**Recorded data:**

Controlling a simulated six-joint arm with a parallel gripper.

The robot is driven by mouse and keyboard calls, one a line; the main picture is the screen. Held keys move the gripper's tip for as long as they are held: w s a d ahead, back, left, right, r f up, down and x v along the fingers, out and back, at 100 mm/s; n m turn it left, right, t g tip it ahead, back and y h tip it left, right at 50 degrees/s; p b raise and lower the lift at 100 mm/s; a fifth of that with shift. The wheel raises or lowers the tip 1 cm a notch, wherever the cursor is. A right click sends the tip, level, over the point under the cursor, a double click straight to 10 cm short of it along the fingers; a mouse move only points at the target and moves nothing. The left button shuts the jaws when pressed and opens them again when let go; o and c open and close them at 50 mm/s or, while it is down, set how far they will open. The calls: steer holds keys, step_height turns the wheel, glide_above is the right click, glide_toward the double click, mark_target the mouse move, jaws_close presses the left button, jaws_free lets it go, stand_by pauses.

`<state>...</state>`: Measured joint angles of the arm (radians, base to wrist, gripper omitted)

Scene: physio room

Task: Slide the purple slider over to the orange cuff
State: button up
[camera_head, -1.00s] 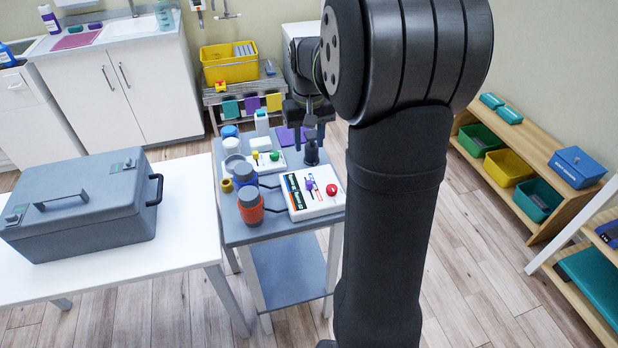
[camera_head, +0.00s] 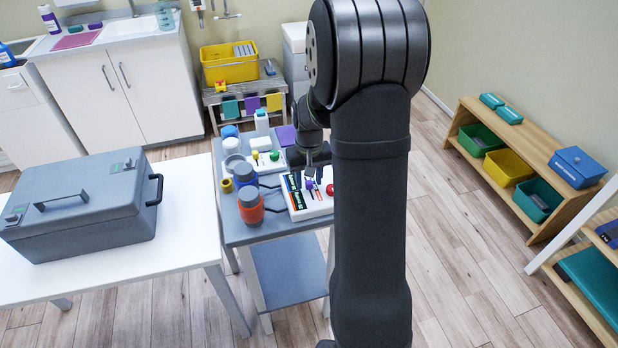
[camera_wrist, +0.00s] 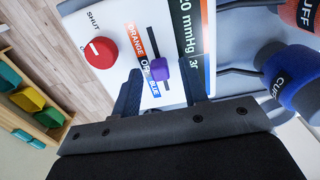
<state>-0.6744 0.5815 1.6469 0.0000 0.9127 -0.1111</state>
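A white panel (camera_wrist: 118,22) on the small grey table carries a purple slider (camera_wrist: 160,69) beside a strip reading ORANGE OR BLUE. The slider sits alongside OR and BLUE, on the blue side of the strip. My gripper (camera_wrist: 161,90) is open, one finger on each side of the slider with gaps visible; whether the tips are at its height I cannot tell. In the head view my gripper (camera_head: 316,173) is over the panel's back part. The orange cuff (camera_head: 250,207) stands left of the panel, in front of the blue cuff (camera_head: 246,177). Both show in the wrist view's right.
A red knob (camera_wrist: 101,52) marked SHUT is on the same panel. Dark tubes run from the panel to the cuffs. Another white board (camera_head: 266,161) with coloured knobs lies behind it. A grey case (camera_head: 85,215) stands on the white table at left.

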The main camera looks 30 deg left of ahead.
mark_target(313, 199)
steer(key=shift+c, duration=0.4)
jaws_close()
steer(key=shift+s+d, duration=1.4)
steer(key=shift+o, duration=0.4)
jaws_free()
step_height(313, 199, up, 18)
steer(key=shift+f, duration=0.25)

**Required work:**
Go back to the listing above and reproduce, exactly, the stretch from the line bearing "State: button up" through the line bearing "[camera_wrist, +0.00s]", without its pictures.

**Written reply:**
State: button up
[camera_head, -1.00s] 
[camera_head, +0.00s] 
[camera_wrist, +0.00s] 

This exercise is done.